— start of Raw data —

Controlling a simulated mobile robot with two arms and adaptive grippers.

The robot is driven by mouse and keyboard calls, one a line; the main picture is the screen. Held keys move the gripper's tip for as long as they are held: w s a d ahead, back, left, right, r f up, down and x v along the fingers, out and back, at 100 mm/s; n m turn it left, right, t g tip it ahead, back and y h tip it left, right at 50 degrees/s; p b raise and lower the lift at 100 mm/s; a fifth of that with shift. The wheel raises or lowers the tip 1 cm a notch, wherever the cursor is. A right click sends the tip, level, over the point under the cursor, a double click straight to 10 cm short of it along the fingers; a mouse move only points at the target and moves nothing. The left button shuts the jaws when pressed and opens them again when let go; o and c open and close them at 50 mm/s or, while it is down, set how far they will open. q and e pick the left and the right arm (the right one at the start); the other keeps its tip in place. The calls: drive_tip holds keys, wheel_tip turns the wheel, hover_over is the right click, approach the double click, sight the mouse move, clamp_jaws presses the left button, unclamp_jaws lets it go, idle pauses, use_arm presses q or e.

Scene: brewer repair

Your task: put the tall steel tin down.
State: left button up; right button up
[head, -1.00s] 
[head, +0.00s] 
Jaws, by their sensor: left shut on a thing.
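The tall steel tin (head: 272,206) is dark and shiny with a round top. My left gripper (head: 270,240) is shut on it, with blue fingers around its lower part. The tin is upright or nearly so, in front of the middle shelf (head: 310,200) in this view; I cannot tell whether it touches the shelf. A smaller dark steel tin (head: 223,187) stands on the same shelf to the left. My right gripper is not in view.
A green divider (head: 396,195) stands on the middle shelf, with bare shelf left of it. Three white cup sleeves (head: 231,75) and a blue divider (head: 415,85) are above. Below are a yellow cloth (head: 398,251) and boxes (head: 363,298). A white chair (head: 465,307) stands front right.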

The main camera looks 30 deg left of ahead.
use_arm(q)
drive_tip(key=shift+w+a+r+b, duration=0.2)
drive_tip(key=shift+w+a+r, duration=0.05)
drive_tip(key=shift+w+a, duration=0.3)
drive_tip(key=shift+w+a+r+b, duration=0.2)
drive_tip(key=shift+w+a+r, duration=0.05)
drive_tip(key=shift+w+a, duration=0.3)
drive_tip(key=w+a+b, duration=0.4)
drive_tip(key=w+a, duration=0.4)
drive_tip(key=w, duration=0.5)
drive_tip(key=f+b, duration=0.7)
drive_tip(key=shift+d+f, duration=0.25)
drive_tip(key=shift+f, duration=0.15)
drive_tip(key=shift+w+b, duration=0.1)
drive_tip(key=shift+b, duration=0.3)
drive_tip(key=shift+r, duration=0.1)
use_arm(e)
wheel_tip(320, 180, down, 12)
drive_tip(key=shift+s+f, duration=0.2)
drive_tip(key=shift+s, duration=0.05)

— end of Raw data —

Select all lines in the listing above where the word "robot" appears, and show them.

- Answer to this problem -
Controlling a simulated mobile robot with two arms and adaptive grippers.
The robot is driven by mouse and keyboard calls, one a line; the main picture is the screen. Held keys move the gripper's tip for as long as they are held: w s a d ahead, back, left, right, r f up, down and x v along the fingers, out and back, at 100 mm/s; n m turn it left, right, t g tip it ahead, back and y h tip it left, right at 50 degrees/s; p b raise and lower the lift at 100 mm/s; a fifth of that with shift. The wheel raises or lowers the tip 1 cm a notch, wherever the cursor is. A right click sends the tip, level, over the point under the cursor, a double click straight to 10 cm short of it along the fingers; a mouse move only points at the target and moves nothing. The left button shuts the jaws when pressed and opens them again when let go; o and c open and close them at 50 mm/s or, while it is down, set how far they will open. q and e pick the left and the right arm (the right one at the start); the other keeps its tip in place. The calls: drive_tip holds keys, wheel_tip turns the wheel, hover_over is the right click, approach the double click, sight the mouse move, clamp_jaws presses the left button, unclamp_jaws lets it go, idle pauses, use_arm presses q or e.

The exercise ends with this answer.